At Home in Anderson Valley
The 11-mile long, five-mile wide Anderson Valley is about a three-hour drive north of San Francisco. It slants like a pants pocket inland from the cold Pacific Ocean in the northwest, south to the town of Philo. The part nearest the ocean—the part that Domaine Anderson winemaker Jerry Murray calls the "deep end"—is one of the chilliest grape-growing areas in California.
Domaine Anderson's 50 acres of estate vineyards are found in several pockets, all of which are in the warmer (a relative term) southeastern part of the valley. Some of the pockets were bought with the founding of Roederer Estate in the early 1980s, but those warmer vineyards were never used for the company's sparkling wine. Then there are vineyards around the winery-the so-called Dach Ranch vineyards, named for a long-ago owner. From these vineyards combined, Domaine Anderson will eventually make about 1,800 cases of Chardonnay and 3,000 cases of Pinot Noir.
As Gregory Balogh, President of U.S. Operations for Roederer, tells it, the company had been thinking about making still wines for more than a decade. But the meteor-like success of Roederer Estate had kept the team completely occupied. Finally, in early 2010, right when they were ready to get really serious about still wine, a beautifully planted, brand new vineyard across the street from Goldeneye went into foreclosure. The sale offer landed on Balogh's desk. "The vines were in their third leaf and based on perfect clones. It was a miracle of an opportunity," says Balogh. "We jumped at it."

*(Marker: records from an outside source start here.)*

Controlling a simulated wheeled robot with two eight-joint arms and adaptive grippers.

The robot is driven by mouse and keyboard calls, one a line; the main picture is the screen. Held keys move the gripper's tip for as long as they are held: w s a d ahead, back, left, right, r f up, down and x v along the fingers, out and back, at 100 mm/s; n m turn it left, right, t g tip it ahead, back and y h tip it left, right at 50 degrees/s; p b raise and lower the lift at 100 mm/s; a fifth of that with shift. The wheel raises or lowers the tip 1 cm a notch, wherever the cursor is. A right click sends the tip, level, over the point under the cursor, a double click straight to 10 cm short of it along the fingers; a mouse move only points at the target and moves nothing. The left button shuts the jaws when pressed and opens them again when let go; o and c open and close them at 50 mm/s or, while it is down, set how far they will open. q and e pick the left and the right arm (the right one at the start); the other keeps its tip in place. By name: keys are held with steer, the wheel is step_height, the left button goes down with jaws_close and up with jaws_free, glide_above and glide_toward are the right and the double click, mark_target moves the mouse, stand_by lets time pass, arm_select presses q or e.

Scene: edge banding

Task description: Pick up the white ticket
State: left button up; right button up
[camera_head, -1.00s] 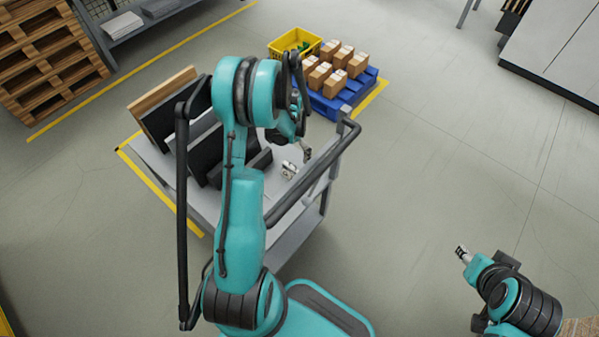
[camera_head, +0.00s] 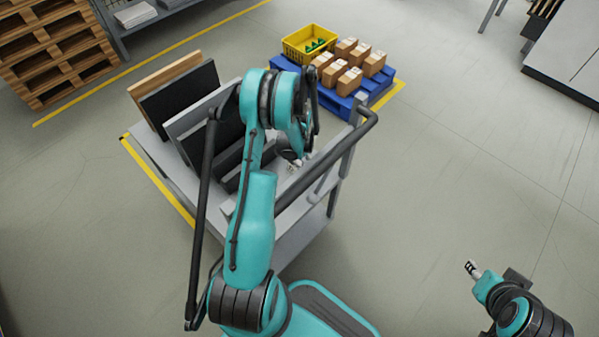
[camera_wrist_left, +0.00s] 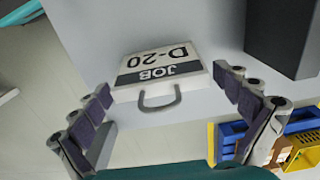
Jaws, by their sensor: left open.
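The white ticket (camera_wrist_left: 160,62) lies on the grey cart top in the left wrist view, with "JOB" and "D-20" in upside-down print, a dark band and a grey loop handle (camera_wrist_left: 160,100) on its near edge. My left gripper (camera_wrist_left: 163,84) is open, with one finger on either side of the ticket's near part and nothing held. In the head view my left gripper (camera_head: 296,163) is low over the cart, mostly hidden by my arm, and the ticket cannot be made out clearly. My right gripper (camera_head: 472,268) is over the floor, too small to read.
The cart (camera_head: 160,160) carries upright dark, grey and wooden panels (camera_head: 185,100) on its left, and a handrail (camera_head: 335,160) runs along its right side. A blue pallet (camera_head: 345,108) with cartons and a yellow crate (camera_head: 300,50) stands behind.

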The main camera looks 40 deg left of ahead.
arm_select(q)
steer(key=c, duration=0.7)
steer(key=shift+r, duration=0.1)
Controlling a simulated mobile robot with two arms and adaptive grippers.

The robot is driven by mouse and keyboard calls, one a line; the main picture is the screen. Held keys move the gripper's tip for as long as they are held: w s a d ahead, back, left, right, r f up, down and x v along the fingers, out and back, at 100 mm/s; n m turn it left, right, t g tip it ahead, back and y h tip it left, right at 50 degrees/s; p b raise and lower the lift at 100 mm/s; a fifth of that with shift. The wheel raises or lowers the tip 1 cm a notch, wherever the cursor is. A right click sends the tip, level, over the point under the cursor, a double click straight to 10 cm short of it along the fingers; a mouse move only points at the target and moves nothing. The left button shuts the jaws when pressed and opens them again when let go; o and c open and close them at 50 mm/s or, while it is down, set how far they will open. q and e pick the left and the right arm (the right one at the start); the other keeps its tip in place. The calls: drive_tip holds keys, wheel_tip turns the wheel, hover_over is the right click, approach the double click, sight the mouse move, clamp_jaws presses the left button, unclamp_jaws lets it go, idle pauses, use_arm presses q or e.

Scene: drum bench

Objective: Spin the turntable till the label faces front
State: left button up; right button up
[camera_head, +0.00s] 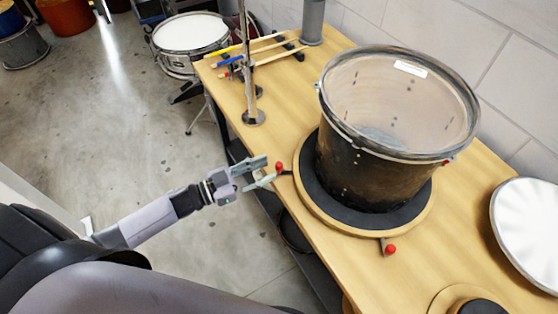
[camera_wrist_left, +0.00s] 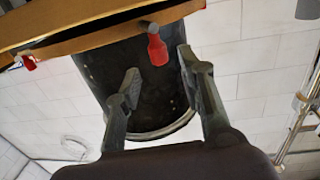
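The turntable (camera_head: 322,216) is a round wooden disc with a dark mat, on the wooden bench. A dark drum shell (camera_head: 365,172) with a metal hoop stands upright on it, open at the top. A white label (camera_head: 410,69) shows at the far rim, towards the wall. One red-tipped handle (camera_head: 279,167) sticks out at the left of the turntable, another red handle (camera_head: 390,249) at the front. My left gripper (camera_head: 265,171) is open at the left handle. In the left wrist view its open fingers (camera_wrist_left: 160,68) flank the red knob (camera_wrist_left: 157,48), with gaps visible. My right gripper is not in view.
A metal stand (camera_head: 250,116) and several drumsticks (camera_head: 265,48) are at the back of the bench. A white drumhead (camera_head: 534,225) lies at the right. A snare drum (camera_head: 190,33) stands on the floor behind.

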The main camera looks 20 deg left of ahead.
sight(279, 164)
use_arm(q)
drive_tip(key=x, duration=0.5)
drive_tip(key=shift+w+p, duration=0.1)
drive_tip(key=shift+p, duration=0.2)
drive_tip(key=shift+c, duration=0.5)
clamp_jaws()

"The fact that there isn't a single, established Anderson Valley style is a huge opportunity for us," continues Balogh. "These days, most wineries put their heavy signature on grapes like Chardonnay and Pinot Noir. But the whole Roederer approach—in everything—is minimalist. So for us, this is a chance to see what Anderson Valley actually tastes like."
Walking the Line
Domaine Anderson's winemaker Jerry Murray describes himself as a Pinot Noir lover who learned winemaking rather than a winemaker who later fell in love with Pinot Noir. Before coming on board in June 2013, Murray was winemaker at Van Duzer in Oregon's Willamette Valley, and before that, at top estates in New Zealand and Germany. "Oregon teaches you about urgency," he says. "There, vineyards are more at the mercy of Mother Nature, who is less forgiving than she is in California. You have to learn to be very disciplined about your work in the vineyard, and a little crafty."
Asked about the kind of wines coming from Domaine Anderson in the next few years, Murray says, "On the palate, we like length over width. We want purity, class, grace and agility. Though we don't know our vineyards extremely well yet, these ideas are ingrained in our thinking because they are Roederer characteristics."

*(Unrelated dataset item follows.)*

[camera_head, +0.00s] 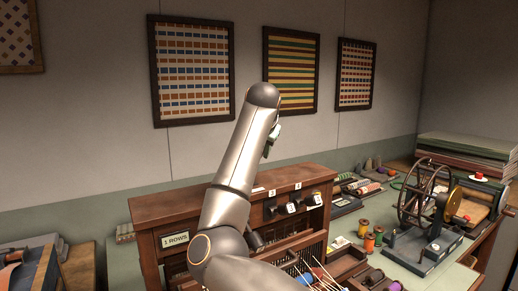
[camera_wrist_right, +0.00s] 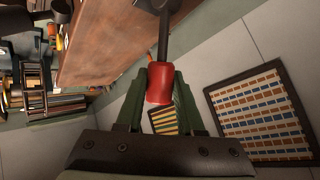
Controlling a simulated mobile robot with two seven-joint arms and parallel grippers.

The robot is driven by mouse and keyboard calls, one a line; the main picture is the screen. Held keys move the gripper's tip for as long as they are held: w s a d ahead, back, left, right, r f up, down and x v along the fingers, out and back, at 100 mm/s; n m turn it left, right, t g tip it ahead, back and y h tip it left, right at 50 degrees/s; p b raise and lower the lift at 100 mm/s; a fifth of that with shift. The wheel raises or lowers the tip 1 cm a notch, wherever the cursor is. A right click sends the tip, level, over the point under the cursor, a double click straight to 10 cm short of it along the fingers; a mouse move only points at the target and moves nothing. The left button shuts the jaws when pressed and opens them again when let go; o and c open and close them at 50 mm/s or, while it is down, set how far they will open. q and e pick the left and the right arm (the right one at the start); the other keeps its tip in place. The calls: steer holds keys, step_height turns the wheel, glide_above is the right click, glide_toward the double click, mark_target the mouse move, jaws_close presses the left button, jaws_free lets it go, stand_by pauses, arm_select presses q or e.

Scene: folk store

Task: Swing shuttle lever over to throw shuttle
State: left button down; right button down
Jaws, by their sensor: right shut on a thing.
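The shuttle lever shows in the right wrist view as a dark rod (camera_wrist_right: 163,38) ending in a red grip (camera_wrist_right: 160,84). My right gripper (camera_wrist_right: 160,98) has its green fingers on both sides of the red grip and is shut on it. In the head view my right arm stands up in front of the wooden loom (camera_head: 160,209) and hides the lever and most of the gripper. Only a small green part shows beside the arm. The shuttle cannot be made out. My left gripper is in neither view.
Numbered dark levers (camera_head: 291,207) sit on the loom's front, right of my arm. A spoked winding wheel (camera_head: 424,194) stands on the bench at right, near thread spools (camera_head: 369,241). Framed textiles (camera_head: 193,71) hang on the wall behind.

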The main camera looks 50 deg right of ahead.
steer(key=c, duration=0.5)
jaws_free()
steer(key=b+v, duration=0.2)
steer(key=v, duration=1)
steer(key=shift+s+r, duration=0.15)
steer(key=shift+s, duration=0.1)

And finally there's Jeremy Seysses, a highly accomplished winemaker in Burgundy who had never consulted before he agreed to do so for Domaine Anderson. Seysses's close friend Jean-Baptiste Lecaillon, Chef des Cave of Louis Roederer Champagne and now also Executive Vice President of all Roederer properties, pressed him to lend his palate and technical expertise.
"I've had people ask me to consult before," says Seysses. "But I have never agreed because it always seemed to me that they just wanted a Burgundy endorsement . . . they wanted to be known as a New World Dujac. Roederer is different. They understand that France is France and the U.S. is the U.S. With Domaine Anderson, they wanted to build something on its own merits, and that was attractive to me.
"In so much of the world, better means bigger," he continues. "And now there's also the contemporary reaction to that, which is making wines that are so high in acidity that they're shrill. At Domaine Anderson, I think we can make wines that walk the line between the two. I think we can make wines that have fruit and generosity but that are weightless and restrained. It's the one aesthetic I can completely relate to."